Tides could rise 3 feet higher than normal in Jamaica Bay in Queens and along southern Long Island, and by as much as 4 feet along the Massachusetts coastline, including Boston Harbor. Waves higher than 20 feet could crash into coastal towns north and south of Boston and on Cape Cod, washing out roads, damaging homes and leaving people stranded “for an extended time,” the National Weather Service said.

In addition to the coastal flooding, heavy rain may send rivers over their banks, the weather service said.

Buttrick said residents should heed evacuation notices and no one should go sight seeing. “We don’t want any casualties,” she said.

Evacuation Plans

The Massachusetts Emergency Management Agency has urged residents along the coast to come up with evacuation plans before high tide on Friday. Coastal flood warnings, watches and advisories stretch along the New Jersey coast and as far south as Virginia. More than 1.2 million homes worth more than $468 billion are at risk from coastal flooding in 11 states from Maine to Virginia, according to the Insurance Information Institute in New York.

“Nor’easters can cause higher tides than hurricanes in the Northeast and Mid-Atlantic,” Ronald Busciolano, a supervisory hydrologist with the U.S. Geological Survey, said in a statement.
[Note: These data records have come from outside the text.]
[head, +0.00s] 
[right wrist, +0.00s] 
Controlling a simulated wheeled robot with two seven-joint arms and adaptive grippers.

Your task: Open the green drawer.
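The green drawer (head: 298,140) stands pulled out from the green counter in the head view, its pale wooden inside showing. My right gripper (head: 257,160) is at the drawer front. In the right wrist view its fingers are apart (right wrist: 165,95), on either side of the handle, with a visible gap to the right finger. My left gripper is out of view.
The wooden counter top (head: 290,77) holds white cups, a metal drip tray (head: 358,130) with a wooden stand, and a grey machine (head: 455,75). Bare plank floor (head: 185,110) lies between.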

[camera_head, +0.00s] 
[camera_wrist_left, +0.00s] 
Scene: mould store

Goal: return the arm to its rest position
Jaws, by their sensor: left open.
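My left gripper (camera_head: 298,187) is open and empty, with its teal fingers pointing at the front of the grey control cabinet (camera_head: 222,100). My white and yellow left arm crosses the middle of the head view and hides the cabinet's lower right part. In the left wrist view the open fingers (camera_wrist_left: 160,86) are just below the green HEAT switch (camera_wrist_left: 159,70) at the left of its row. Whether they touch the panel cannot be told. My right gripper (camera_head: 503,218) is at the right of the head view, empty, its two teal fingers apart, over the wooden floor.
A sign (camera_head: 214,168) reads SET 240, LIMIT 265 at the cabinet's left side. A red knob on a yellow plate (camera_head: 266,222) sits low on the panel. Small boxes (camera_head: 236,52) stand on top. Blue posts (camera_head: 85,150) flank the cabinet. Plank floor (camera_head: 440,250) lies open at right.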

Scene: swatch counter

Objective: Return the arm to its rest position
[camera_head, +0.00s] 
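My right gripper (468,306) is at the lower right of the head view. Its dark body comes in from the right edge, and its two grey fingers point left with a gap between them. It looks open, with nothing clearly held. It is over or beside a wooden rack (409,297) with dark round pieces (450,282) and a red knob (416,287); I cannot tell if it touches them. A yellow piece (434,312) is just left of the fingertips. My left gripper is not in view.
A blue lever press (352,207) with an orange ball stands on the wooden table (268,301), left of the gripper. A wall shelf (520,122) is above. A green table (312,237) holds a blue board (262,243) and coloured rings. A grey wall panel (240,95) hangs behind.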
The agency is sending crews along the coast from Maine to Delaware to monitor the storm.

In addition, utilities are also gathering crews and materials to meet potential widespread power outages caused by winds and heavy snow.

“The heavy rain and snow expected will further saturate the ground and weaken trees, leaving them susceptible to come down in high winds,” Mike Hayhurst, vice president of electric operations for Eversource Energy, which owns utilities in New England.

The rain may also push rivers and streams out of their banks causing flooding away from the coastline, Buttrick said.

Several storms this winter have caused more flooding than usual due to slightly different tracks, sharper differences between cold and warm air masses and because there’s more moisture in the atmosphere, said Patrick Burke, a senior branch forecaster for the U.S. Weather Prediction Center in College Park, Maryland.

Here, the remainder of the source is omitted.